I enjoy the sound of Love Bizarre much more, the bottom end especially sounds good. Prince puts plenty into his singing, and well he has to, just to compete with Shelby. I like it later in the song as Prince plays more rhythm guitar, and the band strip back. He maintains his funky guitar sound as the full band join in once again, and he maintains this to the end, and even throws in one more solo, which for me is the best guitar playing of the night. He downs his guitar for a round of waving to the crowd and then the party continues for another minute before a call of “Las Vegas!” ends it.

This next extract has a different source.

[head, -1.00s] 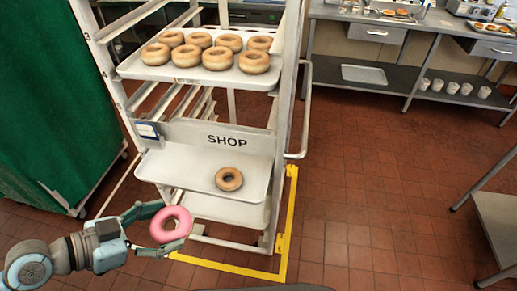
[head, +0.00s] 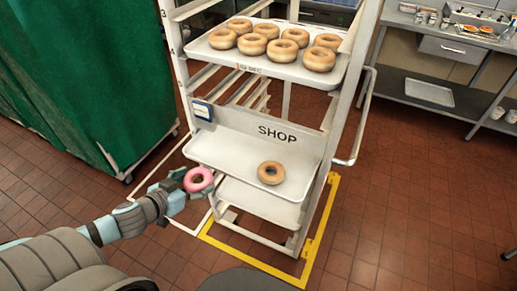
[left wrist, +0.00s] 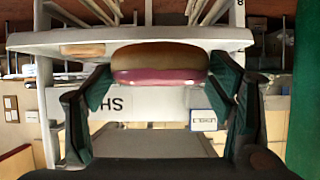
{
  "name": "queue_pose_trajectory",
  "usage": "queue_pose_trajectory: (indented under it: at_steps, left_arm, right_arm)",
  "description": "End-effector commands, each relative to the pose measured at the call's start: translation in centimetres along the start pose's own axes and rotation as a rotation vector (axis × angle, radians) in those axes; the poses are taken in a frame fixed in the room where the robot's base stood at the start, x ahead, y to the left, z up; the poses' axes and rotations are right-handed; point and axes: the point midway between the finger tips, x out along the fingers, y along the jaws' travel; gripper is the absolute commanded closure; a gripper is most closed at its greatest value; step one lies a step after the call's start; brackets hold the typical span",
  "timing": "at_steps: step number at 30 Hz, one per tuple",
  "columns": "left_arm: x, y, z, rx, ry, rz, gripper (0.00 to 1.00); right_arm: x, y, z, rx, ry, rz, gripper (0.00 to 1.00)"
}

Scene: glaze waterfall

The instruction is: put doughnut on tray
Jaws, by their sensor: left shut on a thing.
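The pink-glazed doughnut (head: 189,182) is held in my left gripper (head: 190,185) at the left front corner of the lower rack tray (head: 232,154). In the left wrist view the doughnut (left wrist: 160,66) shows a pink band and a brown side between the two green-padded fingers (left wrist: 160,85). That picture looks upside down, with the tray (left wrist: 30,40) close to the doughnut. I cannot tell whether the doughnut touches the tray. A plain brown doughnut (head: 261,174) lies on the right part of this tray, under the SHOP sign. My right gripper is not in view.
The upper tray (head: 290,70) holds several plain doughnuts (head: 223,40). Rack posts (head: 172,60) flank the trays. A green cover (head: 90,80) stands at the left, and a steel counter (head: 440,47) at the back right. The lower tray's left half is bare.

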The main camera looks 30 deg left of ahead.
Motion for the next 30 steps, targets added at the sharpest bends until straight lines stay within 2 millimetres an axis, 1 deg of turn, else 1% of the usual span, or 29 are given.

With the stage emptied of people, Prince returns with his guitar and the band play Take Me With U. There isn’t much to the song, it doesn’t surprise me in anyway, and sounds pretty much the same as the day I first heard it. Having the girls sing strongly on it is a bonus, and they do well not to overwhelm Princes vocals. Its sounds empty after the previous songs, and it is a nice come down.
With a shout of “turn me up” Prince strikes up the opening riff of Guitar. It’s not as strong as perhaps I would like, however it does sound good. As throughout the whole recording, Princes guitar has a clean sound, and that is one thing I have really appreciated on this recording. This is the last song of the show, and I was expecting Prince to indulge himself in some guitar heroics, he is however very restrained. He does play some good solos, but he doesn’t go over the top, nor does he draw them out too long. The song wraps up quickly and even with a final reprise it is very short. With one final showman flourish the song and the show end.
Purple Rain wasn’t as great as many people would have me believe, but the showmanship, and the rest of the show was worth the effort. The show was standard, but I did enjoy the effort that Prince put in, and I felt this is a good reflection of the 20ten shows. It was well paced, and it got better as it went along. A solid record of a good show- I’m still not convinced about that Purple Rain though!